Give back exactly the lines from the beginning of the listing below to the line holding "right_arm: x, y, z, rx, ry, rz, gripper", both ends included; the pictures stay out.

----------------------------------------

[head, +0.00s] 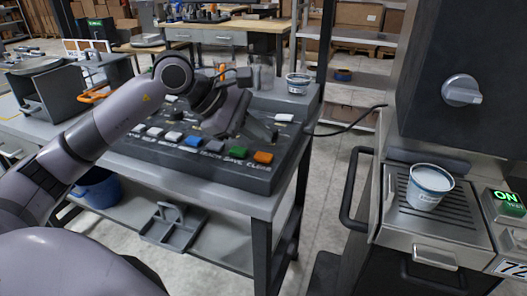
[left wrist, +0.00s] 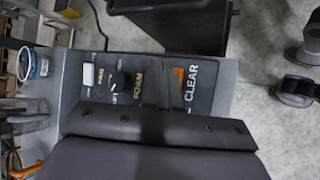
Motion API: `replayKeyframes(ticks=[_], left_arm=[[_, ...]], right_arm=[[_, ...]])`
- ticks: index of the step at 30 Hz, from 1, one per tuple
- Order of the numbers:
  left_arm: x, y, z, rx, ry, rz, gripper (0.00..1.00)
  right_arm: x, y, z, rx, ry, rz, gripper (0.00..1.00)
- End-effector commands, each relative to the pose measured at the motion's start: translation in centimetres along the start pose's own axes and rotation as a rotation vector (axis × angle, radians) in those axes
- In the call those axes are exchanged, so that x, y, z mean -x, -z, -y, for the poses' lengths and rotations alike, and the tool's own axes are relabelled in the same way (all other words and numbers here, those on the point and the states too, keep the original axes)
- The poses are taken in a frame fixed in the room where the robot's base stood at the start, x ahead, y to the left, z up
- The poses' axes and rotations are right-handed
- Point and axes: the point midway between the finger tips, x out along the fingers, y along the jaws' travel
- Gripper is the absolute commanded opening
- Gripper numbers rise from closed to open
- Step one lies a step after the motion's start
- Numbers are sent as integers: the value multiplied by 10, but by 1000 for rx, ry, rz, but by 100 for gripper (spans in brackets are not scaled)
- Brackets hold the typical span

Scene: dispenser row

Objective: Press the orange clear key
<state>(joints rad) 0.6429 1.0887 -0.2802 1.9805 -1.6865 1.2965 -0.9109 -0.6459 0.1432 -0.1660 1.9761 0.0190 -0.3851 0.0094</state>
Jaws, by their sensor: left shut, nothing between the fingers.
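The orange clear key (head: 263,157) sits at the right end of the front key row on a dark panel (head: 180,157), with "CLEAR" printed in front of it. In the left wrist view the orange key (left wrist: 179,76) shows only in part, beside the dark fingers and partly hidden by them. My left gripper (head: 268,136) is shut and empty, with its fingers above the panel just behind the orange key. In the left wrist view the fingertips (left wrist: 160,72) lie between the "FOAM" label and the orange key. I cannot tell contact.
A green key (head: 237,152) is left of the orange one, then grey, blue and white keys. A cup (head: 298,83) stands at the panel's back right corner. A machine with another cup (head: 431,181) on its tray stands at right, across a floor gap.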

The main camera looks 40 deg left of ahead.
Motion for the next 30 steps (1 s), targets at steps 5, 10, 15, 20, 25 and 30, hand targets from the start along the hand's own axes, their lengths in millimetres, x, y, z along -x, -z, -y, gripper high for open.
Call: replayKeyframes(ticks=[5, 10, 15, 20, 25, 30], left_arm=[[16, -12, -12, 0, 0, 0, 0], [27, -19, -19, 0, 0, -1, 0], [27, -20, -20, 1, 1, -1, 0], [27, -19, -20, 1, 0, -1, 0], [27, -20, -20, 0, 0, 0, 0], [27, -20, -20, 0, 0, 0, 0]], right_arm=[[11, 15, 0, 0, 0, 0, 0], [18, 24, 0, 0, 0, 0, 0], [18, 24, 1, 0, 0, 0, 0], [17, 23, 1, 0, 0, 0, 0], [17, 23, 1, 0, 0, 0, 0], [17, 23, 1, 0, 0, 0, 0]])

----------------------------------------

SOLUTION FOR THIS PROBLEM ->
[head, +0.00s] 
[left wrist, +0.00s] 
Motion API: `replayKeyframes(ticks=[_], left_arm=[[_, ...]], right_arm=[[_, ...]])`
- ticks: index of the step at 30 Hz, from 1, one per tuple
- Order of the numbers:
  left_arm: x, y, z, rx, ry, rz, gripper (0.00..1.00)
  right_arm: x, y, z, rx, ry, rz, gripper (0.00..1.00)

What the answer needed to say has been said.